The chance of asteroid Bennu colliding with Earth by the year 2300 CE is a little higher than we thought.
But you don't need to whip out your asteroid strike survival handbook just yet. According to new calculations based on data gathered by NASA's OSIRIS-REx mission, which orbited and sampled the asteroid, the probability of Bennu colliding with our home planet in that timeframe is just 0.057 percent – or one chance in 1,750.
The date we have to worry about the most is over 150 years away – 24 September 2182. On that date, Bennu will have a 0.037 percent chance of impacting Earth – just one chance in 2,700.
"The OSIRIS-REx data give us so much more precise information, we can test the limits of our models and calculate the future trajectory of Bennu to a very high degree of certainty through 2135," said navigation engineer Davide Farnocchia of NASA's Center for Near-Earth Object Studies.
"We've never modeled an asteroid's trajectory to this precision before."
Along with an asteroid called 1950 DA, Bennu ranks as the most hazardous known asteroid in the Solar System.
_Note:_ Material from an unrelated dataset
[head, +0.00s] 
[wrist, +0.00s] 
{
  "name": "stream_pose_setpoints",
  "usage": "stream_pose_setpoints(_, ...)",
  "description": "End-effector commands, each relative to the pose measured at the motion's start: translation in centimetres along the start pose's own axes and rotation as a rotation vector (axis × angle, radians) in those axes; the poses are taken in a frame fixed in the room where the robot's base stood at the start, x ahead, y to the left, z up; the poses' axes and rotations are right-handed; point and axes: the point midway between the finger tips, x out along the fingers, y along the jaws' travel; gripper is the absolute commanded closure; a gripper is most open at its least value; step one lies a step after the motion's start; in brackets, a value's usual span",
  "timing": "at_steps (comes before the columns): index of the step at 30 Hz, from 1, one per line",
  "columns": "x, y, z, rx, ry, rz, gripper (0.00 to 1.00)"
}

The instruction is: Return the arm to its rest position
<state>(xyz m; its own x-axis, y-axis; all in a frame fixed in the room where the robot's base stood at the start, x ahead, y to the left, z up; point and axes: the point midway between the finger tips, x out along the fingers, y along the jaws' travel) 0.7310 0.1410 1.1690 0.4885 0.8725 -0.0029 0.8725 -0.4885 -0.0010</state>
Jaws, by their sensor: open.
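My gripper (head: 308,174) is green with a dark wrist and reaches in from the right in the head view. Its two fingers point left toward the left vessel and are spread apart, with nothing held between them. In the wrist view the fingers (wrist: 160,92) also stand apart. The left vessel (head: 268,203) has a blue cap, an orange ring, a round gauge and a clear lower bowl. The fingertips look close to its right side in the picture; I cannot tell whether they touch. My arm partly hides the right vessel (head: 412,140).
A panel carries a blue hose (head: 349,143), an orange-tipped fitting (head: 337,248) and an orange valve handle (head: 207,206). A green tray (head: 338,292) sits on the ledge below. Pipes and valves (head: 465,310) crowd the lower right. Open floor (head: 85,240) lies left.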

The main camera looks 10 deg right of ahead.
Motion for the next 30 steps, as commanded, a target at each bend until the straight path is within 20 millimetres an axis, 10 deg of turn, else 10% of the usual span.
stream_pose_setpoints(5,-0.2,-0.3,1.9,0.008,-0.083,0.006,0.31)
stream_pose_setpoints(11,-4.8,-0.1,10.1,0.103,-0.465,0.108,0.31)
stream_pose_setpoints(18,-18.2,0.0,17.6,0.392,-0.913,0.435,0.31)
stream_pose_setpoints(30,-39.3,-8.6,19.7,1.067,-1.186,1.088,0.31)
Its orbital trajectory and period of around 1.2 years means that there are multiple close approaches to Earth in the coming centuries that are near enough for a possible impact.
OSIRIS-REx is one of the few probes to ever visit an asteroid. It spent two and a half years orbiting Bennu, taking detailed observations.
Thanks to this mission, we now have a much more detailed understanding of Bennu's size, shape and composition. It's a 'rubble pile' asteroid, a porous conglomeration of rocks that came together under gravity, with a mean diameter of around 490 meters (1,610 feet).
While it was hanging out performing all these tasks, OSIRIS-REx was able to take in-situ measurements of the asteroid's orbit.
In particular, this allowed astronomers to take detailed observations of an effect that is small, but can accumulate over long periods of time to skew an asteroid's orbital path – known as the Yarkovsky effect.
This is when heat from the Sun hits the asteroid, warming the side facing it. As the asteroid rotates, stored heat continues to be released as thermal radiation, generating a very, very small amount of thrust from the rock as it rotates into dusk.
"The Yarkovsky effect will act on all asteroids of all sizes, and while it has been measured for a small fraction of the asteroid population from afar, OSIRIS-REx gave us the first opportunity to measure it in detail as Bennu traveled around the Sun," said astronomer Steve Chesley of NASA's Jet Propulsion Laboratory.
"The effect on Bennu is equivalent to the weight of three grapes constantly acting on the asteroid – tiny, yes, but significant when determining Bennu's future impact chances over the decades and centuries to come."
This measurement allowed the research team to calculate more accurately than ever before how Bennu's trajectory will ever so slightly change as it whirls around the Sun.
Of particular interest are moments in Bennu's journey where a tiny nudge from Earth's gravity can set it on a path of future impact.
By reducing the level of uncertainty in the asteroid's trajectory, the researchers were able to exclude a number of these 'gravitational keyholes' it could potentially pass through in 2135. In the end, one had the highest potential of putting it on a collision course with Earth in 2182.
Other influences the team took into consideration were the gravitational fields of the Sun, other planets and their moons, other asteroids, the solar wind, drag introduced by space dust, and Bennu's own dust ejection events.
They even evaluated OSIRIS REx's sample collection touchdown; it, you will be relieved to know, did not increase the chance of impact.
Nevertheless, the overall chance of impact is a little higher than we thought it was before we had the OSIRIS REx data. Previously, the impact probability had been calculated as one chance in 2,700 by the year 2200 CE.
Either way, it's very unlikely that Bennu is going to smash into Earth. But the research does highlight what a difference precision measurements can make.
"The orbital data from this mission helped us better appreciate Bennu's impact chances over the next couple of centuries and our overall understanding of potentially hazardous asteroids – an incredible result," said astronomer Dante Lauretta of the University of Arizona.
If only we could send probes to all the asteroids…
The research has been published in Icarus.